Brandon Boykin was traded for during training camp, thrown onto Mike Tomlin’s “moving train.” It took him a lot longer than Cockrell to crack the lineup, you, uh, probably remember that, but he eventually did, and the Steelers blitzed. Sure, Boykin was a veteran to the league but new to the system and didn’t have any time to sit and learn like players brought in during the offseason are afforded.

To recap: last season, the Steelers had one practically rookie cornerback and one new one and they blitzed more than Dick LeBeau. This season, they have one rookie cornerback and now one sparingly used safety, and they’re more passive than a kitten.

The rest of the secondary is unchanged. William Gay, Mike Mitchell, Robert Golden (with more starting experience), and a year-wiser Cockrell.

If you want the actual numbers, not just observations, Butler’s five man pressures have dropped from 33.2% in 2015 to 15.6% this season, a figure that’s been cut by more than half.

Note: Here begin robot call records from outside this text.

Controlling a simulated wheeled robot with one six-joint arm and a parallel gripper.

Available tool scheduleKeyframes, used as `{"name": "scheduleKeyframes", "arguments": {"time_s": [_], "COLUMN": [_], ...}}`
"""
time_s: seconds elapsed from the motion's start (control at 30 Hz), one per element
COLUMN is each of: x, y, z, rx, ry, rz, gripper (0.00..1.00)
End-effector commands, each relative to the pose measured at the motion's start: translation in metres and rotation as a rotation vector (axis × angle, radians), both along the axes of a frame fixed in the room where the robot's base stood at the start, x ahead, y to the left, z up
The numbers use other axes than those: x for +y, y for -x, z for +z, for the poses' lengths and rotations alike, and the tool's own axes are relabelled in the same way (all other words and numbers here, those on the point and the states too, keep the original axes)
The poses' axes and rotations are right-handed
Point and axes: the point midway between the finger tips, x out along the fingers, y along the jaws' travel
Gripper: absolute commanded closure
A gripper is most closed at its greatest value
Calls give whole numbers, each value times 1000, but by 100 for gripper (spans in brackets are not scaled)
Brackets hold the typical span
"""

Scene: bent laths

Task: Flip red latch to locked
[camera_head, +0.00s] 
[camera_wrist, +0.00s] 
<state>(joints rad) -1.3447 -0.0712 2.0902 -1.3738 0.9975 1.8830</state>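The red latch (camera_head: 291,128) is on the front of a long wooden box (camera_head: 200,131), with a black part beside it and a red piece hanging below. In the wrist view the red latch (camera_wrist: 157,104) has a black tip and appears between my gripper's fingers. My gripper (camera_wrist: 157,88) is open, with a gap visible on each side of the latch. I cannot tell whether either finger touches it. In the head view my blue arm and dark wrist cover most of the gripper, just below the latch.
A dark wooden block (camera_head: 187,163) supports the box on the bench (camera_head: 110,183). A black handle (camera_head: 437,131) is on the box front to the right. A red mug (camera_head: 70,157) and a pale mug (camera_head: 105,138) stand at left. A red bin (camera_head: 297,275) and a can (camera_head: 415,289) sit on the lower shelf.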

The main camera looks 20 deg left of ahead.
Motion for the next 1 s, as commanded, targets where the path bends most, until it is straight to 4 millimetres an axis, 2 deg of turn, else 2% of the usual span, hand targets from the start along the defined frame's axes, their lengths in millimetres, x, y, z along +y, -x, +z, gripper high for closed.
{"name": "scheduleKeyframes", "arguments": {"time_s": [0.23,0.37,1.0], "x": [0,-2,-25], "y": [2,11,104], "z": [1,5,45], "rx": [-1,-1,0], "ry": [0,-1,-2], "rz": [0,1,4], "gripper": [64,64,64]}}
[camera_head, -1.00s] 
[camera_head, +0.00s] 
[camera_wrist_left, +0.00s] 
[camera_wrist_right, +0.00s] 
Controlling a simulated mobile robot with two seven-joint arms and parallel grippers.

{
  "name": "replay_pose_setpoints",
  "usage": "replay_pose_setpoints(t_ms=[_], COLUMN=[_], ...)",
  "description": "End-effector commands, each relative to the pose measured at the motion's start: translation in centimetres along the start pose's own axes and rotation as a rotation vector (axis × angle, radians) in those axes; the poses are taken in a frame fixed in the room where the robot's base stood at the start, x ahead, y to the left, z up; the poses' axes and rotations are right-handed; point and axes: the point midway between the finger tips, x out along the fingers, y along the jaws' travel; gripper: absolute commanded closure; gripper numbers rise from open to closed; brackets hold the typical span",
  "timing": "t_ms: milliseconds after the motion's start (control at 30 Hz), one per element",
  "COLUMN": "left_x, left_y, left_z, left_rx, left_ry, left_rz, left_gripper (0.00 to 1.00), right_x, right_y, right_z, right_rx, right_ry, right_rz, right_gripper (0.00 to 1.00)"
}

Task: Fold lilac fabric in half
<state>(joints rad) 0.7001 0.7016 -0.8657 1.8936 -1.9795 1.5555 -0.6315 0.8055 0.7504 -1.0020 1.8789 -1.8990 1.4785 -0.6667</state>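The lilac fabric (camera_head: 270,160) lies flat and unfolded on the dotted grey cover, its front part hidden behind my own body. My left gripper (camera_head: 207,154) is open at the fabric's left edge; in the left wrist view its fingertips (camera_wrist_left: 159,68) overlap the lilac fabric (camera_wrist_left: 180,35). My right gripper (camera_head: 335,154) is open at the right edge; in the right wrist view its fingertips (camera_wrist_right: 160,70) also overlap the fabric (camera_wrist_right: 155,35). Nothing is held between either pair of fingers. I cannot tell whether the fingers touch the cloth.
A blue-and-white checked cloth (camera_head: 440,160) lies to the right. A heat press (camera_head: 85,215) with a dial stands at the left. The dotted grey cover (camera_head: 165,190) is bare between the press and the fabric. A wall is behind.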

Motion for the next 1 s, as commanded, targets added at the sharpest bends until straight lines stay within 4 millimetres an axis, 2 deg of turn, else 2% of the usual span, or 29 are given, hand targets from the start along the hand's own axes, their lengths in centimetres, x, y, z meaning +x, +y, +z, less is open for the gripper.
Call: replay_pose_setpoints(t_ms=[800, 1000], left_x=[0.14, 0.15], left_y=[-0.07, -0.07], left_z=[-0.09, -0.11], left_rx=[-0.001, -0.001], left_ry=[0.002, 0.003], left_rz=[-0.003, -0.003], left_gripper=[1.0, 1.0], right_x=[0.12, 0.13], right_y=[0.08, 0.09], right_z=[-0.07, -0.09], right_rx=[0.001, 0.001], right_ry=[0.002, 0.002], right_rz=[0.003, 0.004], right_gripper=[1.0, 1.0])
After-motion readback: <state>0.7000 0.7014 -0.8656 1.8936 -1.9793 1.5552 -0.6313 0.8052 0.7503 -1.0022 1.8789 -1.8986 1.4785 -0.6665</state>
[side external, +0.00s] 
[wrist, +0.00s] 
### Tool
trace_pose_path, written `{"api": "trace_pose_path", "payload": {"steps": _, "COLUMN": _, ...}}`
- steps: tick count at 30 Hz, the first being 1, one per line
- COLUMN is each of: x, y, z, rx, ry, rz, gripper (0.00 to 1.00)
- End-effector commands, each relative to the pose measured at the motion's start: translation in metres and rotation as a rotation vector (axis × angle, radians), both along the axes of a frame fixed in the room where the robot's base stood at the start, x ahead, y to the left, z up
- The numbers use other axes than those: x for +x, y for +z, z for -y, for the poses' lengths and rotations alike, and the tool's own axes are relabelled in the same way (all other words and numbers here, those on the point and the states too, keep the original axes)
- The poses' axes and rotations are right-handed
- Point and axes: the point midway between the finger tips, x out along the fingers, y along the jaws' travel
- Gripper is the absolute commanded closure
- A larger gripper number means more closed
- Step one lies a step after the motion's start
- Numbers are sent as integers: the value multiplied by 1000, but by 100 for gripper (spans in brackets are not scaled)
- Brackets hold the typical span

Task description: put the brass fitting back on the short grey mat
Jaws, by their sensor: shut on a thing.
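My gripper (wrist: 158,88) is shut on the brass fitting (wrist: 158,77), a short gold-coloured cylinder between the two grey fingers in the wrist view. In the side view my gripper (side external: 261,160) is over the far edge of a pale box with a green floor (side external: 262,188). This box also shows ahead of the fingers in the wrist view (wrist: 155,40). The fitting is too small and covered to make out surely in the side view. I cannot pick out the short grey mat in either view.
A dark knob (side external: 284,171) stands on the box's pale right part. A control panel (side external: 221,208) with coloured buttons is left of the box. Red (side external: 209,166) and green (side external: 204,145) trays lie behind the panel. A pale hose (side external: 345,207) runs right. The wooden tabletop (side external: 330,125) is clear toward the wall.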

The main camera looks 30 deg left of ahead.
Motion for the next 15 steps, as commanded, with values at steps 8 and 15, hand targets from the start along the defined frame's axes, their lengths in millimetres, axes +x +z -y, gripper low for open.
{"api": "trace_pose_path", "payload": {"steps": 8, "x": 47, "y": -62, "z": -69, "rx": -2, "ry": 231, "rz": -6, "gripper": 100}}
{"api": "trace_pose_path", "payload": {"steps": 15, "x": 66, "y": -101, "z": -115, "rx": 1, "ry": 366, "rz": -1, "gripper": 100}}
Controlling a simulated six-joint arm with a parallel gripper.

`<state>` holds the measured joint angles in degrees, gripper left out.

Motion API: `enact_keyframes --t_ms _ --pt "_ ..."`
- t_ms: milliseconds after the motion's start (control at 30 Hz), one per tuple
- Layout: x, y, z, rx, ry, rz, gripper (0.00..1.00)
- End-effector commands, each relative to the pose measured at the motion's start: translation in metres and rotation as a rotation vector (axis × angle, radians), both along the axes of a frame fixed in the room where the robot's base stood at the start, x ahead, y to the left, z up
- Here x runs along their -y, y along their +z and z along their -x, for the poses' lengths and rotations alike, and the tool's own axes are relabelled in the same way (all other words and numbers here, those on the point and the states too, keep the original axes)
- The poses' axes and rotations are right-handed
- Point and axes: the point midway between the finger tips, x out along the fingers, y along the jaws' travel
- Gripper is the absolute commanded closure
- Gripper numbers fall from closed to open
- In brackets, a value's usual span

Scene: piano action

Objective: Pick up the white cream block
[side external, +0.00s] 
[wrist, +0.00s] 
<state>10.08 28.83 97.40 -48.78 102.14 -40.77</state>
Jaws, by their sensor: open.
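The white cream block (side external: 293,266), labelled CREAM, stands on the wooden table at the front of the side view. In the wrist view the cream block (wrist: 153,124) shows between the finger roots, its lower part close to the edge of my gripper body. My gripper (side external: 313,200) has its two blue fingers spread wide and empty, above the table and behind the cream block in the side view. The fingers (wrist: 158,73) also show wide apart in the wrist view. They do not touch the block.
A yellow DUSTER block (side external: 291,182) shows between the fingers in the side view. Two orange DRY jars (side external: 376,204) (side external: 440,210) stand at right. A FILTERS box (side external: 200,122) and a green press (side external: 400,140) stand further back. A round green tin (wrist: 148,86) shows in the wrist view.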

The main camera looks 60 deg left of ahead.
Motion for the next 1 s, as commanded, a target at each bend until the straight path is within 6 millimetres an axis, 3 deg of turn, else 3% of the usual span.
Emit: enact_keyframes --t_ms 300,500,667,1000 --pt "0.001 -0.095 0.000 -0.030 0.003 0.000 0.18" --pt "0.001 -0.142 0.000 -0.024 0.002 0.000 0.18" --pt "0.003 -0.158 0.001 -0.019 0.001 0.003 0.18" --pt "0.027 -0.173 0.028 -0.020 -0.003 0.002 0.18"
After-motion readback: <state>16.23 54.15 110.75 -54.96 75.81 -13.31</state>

And if Burns and/or Davis being on the field by themselves, not with the other, is such a scary thought that Butler will go against his admittedly aggressive, blitz-if-I-have-to nature, then that speaks incredibly poorly for the long-term outlook on either of those players.

This statement is a lot harder to test with objectivity than Tomlin’s comments about the run defense following the New England Patriots’ game. There is no way to truly know what the reason is. But from my view, while the fact the secondary has some youth does play a minor role in the lack of blitzes, especially when both Burns and Davis are on the field, it doesn’t do enough for me to explain it all.